Il nome “Bingo” deriva da un gioco simile alla tombola, praticato in Georgia, che veniva chiamato Beano (Bean, in inglese, significa “fagiolo”) per via dei fagioli secchi usati per coprire i numeri estratti sulla propria cartella. Chi copriva per primo tutti i numeri esclamava “Beano!”.
Probabilmente, la storpiatura in “Bingo” è dovuta ad un fortunato vincitore e alla sua foga di pronunciarsi come tale.

Il controllo del gioco è riservato allo Stato che, dal 2000, lo esercita tramite AAMS. L’Amministrazione affida in concessione l’esercizio del gioco a dei privati.

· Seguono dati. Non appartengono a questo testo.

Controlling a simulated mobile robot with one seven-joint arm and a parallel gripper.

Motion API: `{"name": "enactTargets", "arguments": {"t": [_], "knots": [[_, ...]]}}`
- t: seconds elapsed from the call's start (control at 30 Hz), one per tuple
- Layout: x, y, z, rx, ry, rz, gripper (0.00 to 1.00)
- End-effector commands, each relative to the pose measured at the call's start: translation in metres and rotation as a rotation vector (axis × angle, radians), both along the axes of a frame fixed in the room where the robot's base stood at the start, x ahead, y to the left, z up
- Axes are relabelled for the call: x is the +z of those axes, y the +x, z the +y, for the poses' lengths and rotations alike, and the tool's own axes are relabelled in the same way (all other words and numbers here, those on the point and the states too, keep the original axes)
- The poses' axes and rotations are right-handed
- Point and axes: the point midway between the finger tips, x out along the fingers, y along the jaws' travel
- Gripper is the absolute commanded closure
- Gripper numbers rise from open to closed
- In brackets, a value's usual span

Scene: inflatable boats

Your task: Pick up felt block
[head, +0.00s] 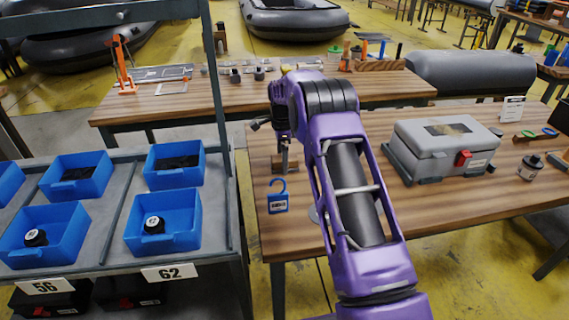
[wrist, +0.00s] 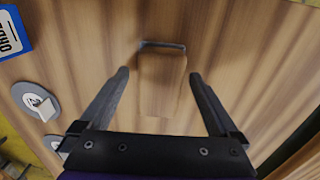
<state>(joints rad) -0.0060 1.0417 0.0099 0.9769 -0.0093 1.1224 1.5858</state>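The felt block shows in the wrist view as a wood-coloured block (wrist: 162,85) with a thin dark grey strip along its far edge. Its wood colour nearly matches the table. In the head view the brown block (head: 280,162) lies on the near wooden table, partly covered by my gripper. My gripper (wrist: 159,73) is open, with one finger on each side of the block and visible gaps to it. In the head view my gripper (head: 285,158) points down over the block. I cannot tell how far the fingertips are above the table.
A blue hook-shaped tag (head: 278,203) lies nearer on the table; it also shows in the wrist view (wrist: 12,32). A grey disc with a white piece (wrist: 36,101) lies beside it. A grey toolbox (head: 445,146) stands right. A rack with blue bins (head: 165,220) stands left.

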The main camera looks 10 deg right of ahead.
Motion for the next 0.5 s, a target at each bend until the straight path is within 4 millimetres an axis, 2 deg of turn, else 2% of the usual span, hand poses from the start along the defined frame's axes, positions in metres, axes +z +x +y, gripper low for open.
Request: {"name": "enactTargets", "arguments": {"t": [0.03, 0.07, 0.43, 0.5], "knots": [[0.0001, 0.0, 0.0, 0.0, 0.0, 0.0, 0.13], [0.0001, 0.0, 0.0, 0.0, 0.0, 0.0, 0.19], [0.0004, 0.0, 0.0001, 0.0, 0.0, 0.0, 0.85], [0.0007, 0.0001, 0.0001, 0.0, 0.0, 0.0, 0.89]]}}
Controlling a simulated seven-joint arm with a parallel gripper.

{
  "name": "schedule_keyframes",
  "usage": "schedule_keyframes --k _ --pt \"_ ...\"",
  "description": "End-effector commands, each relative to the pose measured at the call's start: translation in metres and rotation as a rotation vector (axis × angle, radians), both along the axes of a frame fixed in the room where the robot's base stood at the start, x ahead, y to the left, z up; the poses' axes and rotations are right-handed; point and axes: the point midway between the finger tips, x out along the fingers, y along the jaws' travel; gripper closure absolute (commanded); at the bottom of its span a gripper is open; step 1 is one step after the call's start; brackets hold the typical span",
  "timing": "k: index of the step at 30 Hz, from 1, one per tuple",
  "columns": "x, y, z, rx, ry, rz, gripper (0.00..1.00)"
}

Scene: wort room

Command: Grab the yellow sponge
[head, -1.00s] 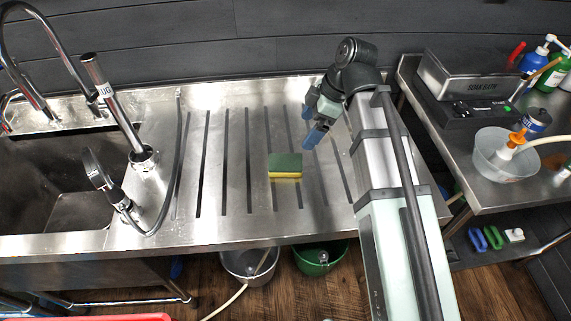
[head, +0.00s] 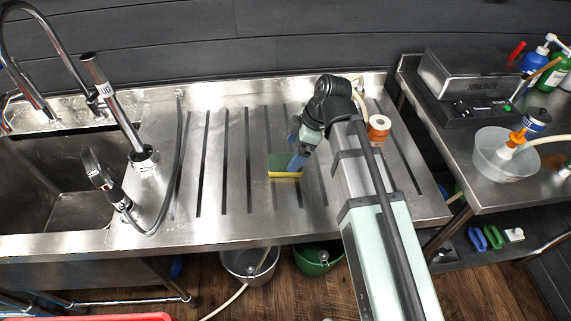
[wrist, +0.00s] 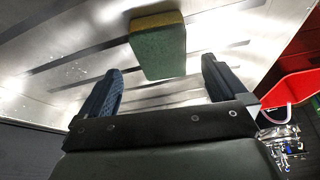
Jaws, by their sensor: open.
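The yellow sponge (head: 284,174) has a green top layer and lies on the grooved steel drainboard (head: 232,150). My gripper (head: 297,160) is at the sponge's right end in the head view and hides part of it. In the wrist view the sponge (wrist: 158,45) lies ahead of my gripper (wrist: 163,82), in line with the gap between the two blue fingers. The fingers are apart and nothing is between them. The head view does not show clearly whether a finger touches the sponge.
A sink (head: 50,180) with a faucet and sprayer is at the left. A side table (head: 500,195) holds a clear bowl (head: 500,155) and bottles. The drainboard left of the sponge is clear.

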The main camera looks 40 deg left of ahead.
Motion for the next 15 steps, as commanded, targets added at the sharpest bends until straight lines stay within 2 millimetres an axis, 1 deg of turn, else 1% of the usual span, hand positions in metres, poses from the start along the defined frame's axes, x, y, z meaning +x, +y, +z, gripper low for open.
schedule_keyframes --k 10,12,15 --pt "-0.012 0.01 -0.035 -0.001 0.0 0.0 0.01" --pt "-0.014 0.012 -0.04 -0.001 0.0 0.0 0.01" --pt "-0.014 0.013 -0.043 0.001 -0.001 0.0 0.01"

Questi apportano gli investimenti necessari e gli strumenti imprenditoriali idonei gestendo il gioco secondo regole, la cui osservanza è costantemente verificata.

La normativa italiana conferisce al gioco del Bingo il carattere di intrattenimento e socializzazione. Il Bingo è ritenuto un gioco per impiegare piacevolmente il proprio tempo libero, differenziandolo così da altri giochi, basati prevalentemente su comportamenti individuali e sulla distanza (fisica e temporale) tra il momento del gioco e quello della vincita. 

Le sale Bingo fino a qualche anno fa erano aperte 8 ore al giorno e “accoglievano” anche bambini. Vista la notevole affluenza e il successo riscosso, specialmente tra le donne, una normativa ha vietato l’ingresso di minori alle sale da gioco.

La particolare conformazione dell’ambiente, che presenta tavoli da 8 a massimo 10 posti, facilita l’illusione di trovarsi in un ambiente familiare; ad alimentare la pericolosità e l’alienazione data dal Bingo, contribuisce il fatto che molti esercizi siano aperti 24h su 24h.
La somiglianza tra il Bingo e la tombola tradizionale rimanda, nell’immaginario collettivo, a vissuti di gioiose feste in famiglia dove tutti – dai più piccoli ai più anziani – erano riuniti intorno alla tavola a giocare.

Queste somiglianze non sono certamente casuali quanto piuttosto intenzionalmente volte a dotare il Bingo di un forte potere socializzante. Nulla di più falso.
La velocità delle estrazioni, l’assenza di orologi che scandiscano il tempo, la ripetitività, disorientante, quasi ipnotica.
Le partite durano in media tre minuti e a pochi secondi dalla fine di una partita già una schiera di venditori è pronta a sottoporre nuove cartelle agli avventori.
Il ritmo incessante delle giocate non lascia nemmeno il tempo al giocatore di preoccuparsi della perdita perché già è intento ad iniziare una nuova partita. La voglia di “rifarsi” e di recuperare i soldi fino ad allora persi quindi trascina il giocatore in una spirale che lo travolge.
Secondo i dati ISTAT il bingo ha incassi che si aggirano intorno ai 50 milioni di euro annui.